The Need for Fairness and Accuracy for Women in Sentencing: Surmounting Challenges to Gender-Specific Statistical Risk Assessment Tools

Wainstein, Elizabeth E. | April 18, 2023

States across the country have increasingly adopted statistical risk assessment tools in multiple stages of their criminal legal systems with the hope of reducing incarceration without increasing crime. These tools use various characteristics to estimate an individual’s future risk of recidivism, and judges consider the results of these assessments when determining levels of custody or community supervision for convicted individuals. Despite much debate amongst academics and activists on the utility and fairness of these tools, one critique seems beyond debate: the tools are built for men, not women. These tools are based on criteria, statistics, and theory drawn from the experiences of men and thereby result in inaccurate and inequitable sentencing when applied to women. When women are sentenced according to the higher rates of violence and recidivism that are associated with men, they are often incarcerated or under supervision longer than justified by their gender-specific risk to society. The unfairness of these assessments is specifically concerning when one considers that, as of 2019, 1.2 million women in the United States were under the supervision of the criminal legal system, with approximately fifty-eight percent of them leaving at least one minor child at home without a mother’s care and guidance. Separate risk assessment tools for men and women can combat the inaccurate sentencing of women. While many commentators have argued for separate tools for men and women, they have not sufficiently addressed how such an approach would survive legal, theoretical, and policy hurdles.
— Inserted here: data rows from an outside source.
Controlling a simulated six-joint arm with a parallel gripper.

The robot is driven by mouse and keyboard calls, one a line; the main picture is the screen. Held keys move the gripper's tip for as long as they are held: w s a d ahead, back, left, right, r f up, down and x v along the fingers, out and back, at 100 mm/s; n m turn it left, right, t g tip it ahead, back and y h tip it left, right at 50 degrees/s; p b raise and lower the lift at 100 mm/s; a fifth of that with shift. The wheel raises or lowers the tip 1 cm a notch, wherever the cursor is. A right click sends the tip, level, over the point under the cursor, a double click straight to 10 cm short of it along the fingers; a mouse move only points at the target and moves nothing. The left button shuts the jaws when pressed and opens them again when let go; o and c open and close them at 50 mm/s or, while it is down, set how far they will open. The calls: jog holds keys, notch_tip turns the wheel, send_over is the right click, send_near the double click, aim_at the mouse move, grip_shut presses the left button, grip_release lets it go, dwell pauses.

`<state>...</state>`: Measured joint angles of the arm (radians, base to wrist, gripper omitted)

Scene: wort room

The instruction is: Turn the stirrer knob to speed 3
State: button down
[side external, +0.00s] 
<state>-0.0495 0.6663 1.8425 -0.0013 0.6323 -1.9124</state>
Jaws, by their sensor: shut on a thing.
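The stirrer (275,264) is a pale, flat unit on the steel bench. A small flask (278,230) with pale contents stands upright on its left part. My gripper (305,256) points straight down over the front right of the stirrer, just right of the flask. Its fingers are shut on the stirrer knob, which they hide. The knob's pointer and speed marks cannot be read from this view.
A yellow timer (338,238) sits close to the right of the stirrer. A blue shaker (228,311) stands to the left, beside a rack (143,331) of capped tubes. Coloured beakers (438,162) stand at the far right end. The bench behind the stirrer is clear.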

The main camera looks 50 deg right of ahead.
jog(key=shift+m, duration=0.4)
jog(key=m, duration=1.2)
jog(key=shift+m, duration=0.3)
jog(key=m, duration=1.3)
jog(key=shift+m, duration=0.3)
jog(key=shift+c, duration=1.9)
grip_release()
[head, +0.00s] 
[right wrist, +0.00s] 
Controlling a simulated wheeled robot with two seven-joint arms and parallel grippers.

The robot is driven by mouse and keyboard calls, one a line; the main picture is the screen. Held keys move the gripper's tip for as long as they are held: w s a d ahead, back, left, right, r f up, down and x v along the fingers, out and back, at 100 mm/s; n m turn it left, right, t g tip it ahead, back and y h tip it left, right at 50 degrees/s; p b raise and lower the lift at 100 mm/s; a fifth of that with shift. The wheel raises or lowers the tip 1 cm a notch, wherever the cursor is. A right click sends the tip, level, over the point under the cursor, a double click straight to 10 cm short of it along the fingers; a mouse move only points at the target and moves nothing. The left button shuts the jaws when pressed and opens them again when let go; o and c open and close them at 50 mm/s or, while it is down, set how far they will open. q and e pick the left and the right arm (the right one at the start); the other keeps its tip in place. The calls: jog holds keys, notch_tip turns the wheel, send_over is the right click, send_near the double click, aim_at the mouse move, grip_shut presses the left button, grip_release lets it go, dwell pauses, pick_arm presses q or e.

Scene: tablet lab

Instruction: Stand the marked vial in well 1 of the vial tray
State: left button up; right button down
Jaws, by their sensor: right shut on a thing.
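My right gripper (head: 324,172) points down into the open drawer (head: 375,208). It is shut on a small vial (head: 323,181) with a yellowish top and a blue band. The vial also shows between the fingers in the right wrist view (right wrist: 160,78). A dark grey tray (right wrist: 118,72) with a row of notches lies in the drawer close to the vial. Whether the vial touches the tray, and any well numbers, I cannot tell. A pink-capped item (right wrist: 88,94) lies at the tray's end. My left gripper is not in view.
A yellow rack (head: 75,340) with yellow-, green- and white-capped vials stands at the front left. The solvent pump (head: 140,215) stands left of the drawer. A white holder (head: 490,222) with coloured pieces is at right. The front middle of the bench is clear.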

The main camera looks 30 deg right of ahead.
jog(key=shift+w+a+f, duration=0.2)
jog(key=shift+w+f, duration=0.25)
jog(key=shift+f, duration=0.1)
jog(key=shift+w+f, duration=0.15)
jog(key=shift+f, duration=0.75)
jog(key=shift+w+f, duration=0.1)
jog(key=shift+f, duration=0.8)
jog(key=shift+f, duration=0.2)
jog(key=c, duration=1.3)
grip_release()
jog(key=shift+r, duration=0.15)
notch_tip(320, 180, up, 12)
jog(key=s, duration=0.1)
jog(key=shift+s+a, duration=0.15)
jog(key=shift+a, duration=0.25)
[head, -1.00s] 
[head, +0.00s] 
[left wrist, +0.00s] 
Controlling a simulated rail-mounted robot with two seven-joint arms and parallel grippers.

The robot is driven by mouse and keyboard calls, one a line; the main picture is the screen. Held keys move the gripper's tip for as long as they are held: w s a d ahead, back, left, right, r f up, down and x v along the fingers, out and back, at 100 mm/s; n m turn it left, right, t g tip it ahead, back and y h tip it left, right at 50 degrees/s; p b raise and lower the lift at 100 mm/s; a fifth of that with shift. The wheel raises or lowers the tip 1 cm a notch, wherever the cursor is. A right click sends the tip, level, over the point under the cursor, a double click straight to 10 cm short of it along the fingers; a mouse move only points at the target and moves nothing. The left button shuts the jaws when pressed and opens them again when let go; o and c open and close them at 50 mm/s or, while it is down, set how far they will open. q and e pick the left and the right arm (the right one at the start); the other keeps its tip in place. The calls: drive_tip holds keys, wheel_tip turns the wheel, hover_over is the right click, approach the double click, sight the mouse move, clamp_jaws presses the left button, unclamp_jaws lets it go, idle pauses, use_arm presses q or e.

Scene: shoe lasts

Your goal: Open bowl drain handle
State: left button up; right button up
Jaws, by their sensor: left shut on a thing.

This Comment argues (1) that gender-specific assessments could survive an equal protection challenge; (2) that such assessments for women should be implemented despite the need for further research and work on the conflation of sex and gender and the utilization of a gender binary in the United States criminal legal system; and (3) that they could be adapted for women defendants without opening the floodgates to a demand for assessments designed for every conceivable category of criminal defendant.